Remember that this isn't like advertising on the Super Bowl. Social media isn't about people randomly stumbling across you. You are walking into a party where everyone is already talking in little clumps all over the place. The easiest thing to do is join a group where you are already known and ask to be referred to other groups hopefully becoming the center of a larger and larger group. You need to talk to people -- as much as humanly possible -- as individuals or very small, tight groups. Applying traditional mass marketing techniques* and assumptions won't work.

What do you do?
  1. Don't treat your Twitter account as the "silver bullet" that will save you from your online goals. It will let you down.
  2. Start by using your account to better support your existing customer base. You can reach out from there.

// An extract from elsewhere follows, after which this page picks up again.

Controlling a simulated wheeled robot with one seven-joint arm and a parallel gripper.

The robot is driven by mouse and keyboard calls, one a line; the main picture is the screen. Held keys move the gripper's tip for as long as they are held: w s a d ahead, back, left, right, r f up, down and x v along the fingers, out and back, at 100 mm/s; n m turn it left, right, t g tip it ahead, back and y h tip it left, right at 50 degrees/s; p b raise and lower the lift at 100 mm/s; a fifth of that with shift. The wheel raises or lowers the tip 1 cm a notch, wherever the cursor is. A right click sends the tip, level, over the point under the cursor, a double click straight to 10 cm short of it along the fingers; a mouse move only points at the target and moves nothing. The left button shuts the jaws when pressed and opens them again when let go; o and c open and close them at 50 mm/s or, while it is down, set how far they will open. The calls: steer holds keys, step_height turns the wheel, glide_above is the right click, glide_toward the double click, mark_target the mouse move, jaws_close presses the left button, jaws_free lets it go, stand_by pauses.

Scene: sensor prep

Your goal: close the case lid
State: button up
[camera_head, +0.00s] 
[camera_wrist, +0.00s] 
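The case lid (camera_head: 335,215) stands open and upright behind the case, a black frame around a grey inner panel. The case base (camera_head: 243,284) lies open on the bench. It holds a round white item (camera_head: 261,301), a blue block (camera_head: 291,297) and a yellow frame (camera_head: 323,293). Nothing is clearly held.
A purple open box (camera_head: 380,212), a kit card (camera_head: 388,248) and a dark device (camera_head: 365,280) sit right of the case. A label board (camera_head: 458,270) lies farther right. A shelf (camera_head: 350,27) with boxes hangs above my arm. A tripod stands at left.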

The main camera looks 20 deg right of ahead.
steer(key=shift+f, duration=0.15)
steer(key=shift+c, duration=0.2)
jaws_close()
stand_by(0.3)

  3. Set reasonable expectations for this tool and then adjust your effort and financial support accordingly. If you are just going to use it for talking to a group of 50 people who need tech support on your widget that probably should have been better designed to start with, don't put a full-time staff person on it.

* I am watching an organization that is trying to apply mass marketing techniques to building social media engagement. So far, the return on the investment has been... well... disappointing. They are doing some interesting things around marketing and incentives, though, and I plan to keep watching. This world changes very quickly and any solid statement like "traditional mass marketing techniques and assumptions won't work" is likely to be proven wrong at some point. Stay tuned.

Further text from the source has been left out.